Pascal strings are *also* kind of bad though. All sub-string operations need all...

WalterBright · on April 6, 2023

D's strings were defined to be UTF-8 back in 2000. wstring is UTF-16, and dstring is UTF-32.

Back then it wasn't clear which encoding method would turn out to be dominant, so we did all three. (Java was built on UTF-16.)

As it eventually became clear, UTF-8 is da winnah, and the other formats are sideshows. Windows, which uses UTF-16, is handled by converting UTF-8 to -16 just before calling a Windows function, and converting anything coming back to UTF-8.

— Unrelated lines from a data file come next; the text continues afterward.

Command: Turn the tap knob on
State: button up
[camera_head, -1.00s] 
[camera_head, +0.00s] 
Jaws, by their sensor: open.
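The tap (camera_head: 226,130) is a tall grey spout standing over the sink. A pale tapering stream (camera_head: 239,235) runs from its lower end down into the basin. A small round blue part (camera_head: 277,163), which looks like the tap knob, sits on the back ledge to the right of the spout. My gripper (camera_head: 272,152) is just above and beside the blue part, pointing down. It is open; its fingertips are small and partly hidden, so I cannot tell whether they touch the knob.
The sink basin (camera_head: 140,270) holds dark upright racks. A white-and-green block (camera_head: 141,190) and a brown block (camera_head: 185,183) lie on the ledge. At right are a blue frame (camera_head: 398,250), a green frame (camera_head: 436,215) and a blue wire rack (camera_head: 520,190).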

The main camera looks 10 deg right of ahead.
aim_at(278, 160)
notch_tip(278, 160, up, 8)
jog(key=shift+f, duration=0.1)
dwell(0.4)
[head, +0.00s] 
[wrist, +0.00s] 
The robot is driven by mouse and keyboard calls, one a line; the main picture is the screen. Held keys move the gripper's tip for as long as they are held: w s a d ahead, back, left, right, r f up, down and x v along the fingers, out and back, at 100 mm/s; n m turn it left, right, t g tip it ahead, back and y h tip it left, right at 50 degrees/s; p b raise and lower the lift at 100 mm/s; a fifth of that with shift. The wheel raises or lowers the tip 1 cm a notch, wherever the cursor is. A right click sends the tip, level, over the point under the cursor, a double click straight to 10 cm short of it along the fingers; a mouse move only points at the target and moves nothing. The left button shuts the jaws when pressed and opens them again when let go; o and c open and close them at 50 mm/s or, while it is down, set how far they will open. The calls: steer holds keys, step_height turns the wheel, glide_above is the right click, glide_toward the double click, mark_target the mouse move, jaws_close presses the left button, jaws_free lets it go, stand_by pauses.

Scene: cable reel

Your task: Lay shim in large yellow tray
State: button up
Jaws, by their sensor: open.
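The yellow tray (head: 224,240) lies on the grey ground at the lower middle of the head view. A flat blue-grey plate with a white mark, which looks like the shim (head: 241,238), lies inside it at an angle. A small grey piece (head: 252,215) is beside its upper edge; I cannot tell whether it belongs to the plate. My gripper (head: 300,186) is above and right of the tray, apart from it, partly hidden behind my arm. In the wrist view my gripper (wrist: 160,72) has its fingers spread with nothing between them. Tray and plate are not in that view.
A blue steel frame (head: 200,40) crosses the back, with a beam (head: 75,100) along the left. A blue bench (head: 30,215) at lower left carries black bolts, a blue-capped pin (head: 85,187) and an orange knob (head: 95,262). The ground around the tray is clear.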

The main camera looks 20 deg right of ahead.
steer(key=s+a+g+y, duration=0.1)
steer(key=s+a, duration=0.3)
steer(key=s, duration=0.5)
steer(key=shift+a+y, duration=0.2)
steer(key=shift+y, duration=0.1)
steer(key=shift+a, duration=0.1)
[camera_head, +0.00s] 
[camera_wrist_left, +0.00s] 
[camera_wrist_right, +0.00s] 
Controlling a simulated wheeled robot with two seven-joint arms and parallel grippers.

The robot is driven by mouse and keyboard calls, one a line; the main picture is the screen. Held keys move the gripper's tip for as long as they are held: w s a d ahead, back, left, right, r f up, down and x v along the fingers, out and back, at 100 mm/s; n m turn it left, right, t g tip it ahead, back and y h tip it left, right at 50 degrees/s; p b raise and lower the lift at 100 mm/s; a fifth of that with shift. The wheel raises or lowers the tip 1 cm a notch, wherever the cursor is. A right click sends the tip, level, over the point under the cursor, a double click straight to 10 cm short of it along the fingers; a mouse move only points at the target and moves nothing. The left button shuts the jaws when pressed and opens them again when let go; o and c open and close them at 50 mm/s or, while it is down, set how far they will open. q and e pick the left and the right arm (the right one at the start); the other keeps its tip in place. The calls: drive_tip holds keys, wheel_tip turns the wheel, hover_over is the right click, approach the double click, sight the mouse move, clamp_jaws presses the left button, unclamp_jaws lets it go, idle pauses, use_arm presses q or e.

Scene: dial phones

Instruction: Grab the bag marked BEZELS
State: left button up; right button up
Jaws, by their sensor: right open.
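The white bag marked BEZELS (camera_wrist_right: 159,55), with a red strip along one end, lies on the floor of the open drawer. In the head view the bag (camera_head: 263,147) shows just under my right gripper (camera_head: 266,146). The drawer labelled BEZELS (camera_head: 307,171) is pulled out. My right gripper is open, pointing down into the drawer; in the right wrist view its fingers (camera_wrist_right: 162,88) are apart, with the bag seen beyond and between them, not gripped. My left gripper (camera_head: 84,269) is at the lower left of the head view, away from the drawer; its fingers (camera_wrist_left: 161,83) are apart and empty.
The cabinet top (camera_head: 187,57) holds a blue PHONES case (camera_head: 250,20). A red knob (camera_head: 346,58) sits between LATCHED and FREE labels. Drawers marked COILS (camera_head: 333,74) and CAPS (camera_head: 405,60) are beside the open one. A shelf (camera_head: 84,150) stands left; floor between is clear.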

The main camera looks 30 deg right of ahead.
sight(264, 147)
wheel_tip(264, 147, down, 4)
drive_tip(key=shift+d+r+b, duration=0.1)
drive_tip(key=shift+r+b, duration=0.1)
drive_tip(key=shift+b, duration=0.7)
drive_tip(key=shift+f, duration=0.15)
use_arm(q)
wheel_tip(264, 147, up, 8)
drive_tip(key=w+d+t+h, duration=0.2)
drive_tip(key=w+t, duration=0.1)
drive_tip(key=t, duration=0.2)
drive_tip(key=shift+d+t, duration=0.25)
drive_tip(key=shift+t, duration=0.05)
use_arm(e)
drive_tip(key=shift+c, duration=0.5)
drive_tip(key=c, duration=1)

D doesn't distinguish between a string and a string view.

eco · on April 7, 2023

A lot of people don't know about this but Microsoft is taking steps to move everything over to utf-8.

They added a setting in Windows 10 to switch the code page over to utf-8 and then in Windows 11 they made it on by default. Individual applications can turn it on for themselves so they don't need to rely on the system setting being checked.

With that you can, in theory, just use the -A variants of the winapi with utf-8 strings. I haven't tried it out yet as we still support prior Windows releases but it's nice that Microsoft has found a way out from the utf-16 mess.

WalterBright · on April 7, 2023

The A-variants had problems years ago, which is why D abandoned them in favor of the W versions.

I don't mind seeing UTF-16 fade away. We've been considering scaling back the D support for UTF-16/32 in the runtime library, in favor of just using converters as necessary. We recommend using UTF-8 as much as practical.

saagarjha · on April 7, 2023

What’s the ownership story for string views?

eco · on April 7, 2023

They don't own anything. It's just a pointer and length. They don't allocate/deallocate.

saagarjha · on April 7, 2023

I mean clearly something needs to own the buffer for a new string.

tialaramex · on April 17, 2023

Sure, but that's not the string_view's problem, you can't just make string_views, the string you want to borrow a view into needs to exist first.

Imagine you go to a library and insist on borrowing "My Cousin Rachel", but they don't have it. "Oh I don't care whether you have the book, I just want to borrow it" is clearly nonsense. If they don't have it, you can't borrow it.

saagarjha · on April 20, 2023

Walter is talking about D, and he said this:

> D doesn't distinguish between a string and a string view.

In C++ std::string owns the buffer and std::string_view borrows it. If there is no difference between the two in D, then how is this difference bridged?

WalterBright · on April 7, 2023

You can use automatic memory management and not worry about it. Or you can use D's prototype ownership/borrowing system. Or you can encapsulate them in something that manages the memory. Or you can do ownership/borrowing by convention (it's not hard to do).

saagarjha · on April 7, 2023

Automatic memory management makes copies?

WalterBright · on April 7, 2023

No. Another word for automatic memory management is garbage collection.

saagarjha · on April 8, 2023

I guess I should rephrase. Let's say I have a string, which owns its buffer. What happens in D if I take a substring of it? Does a copy of that section occur to form a new string?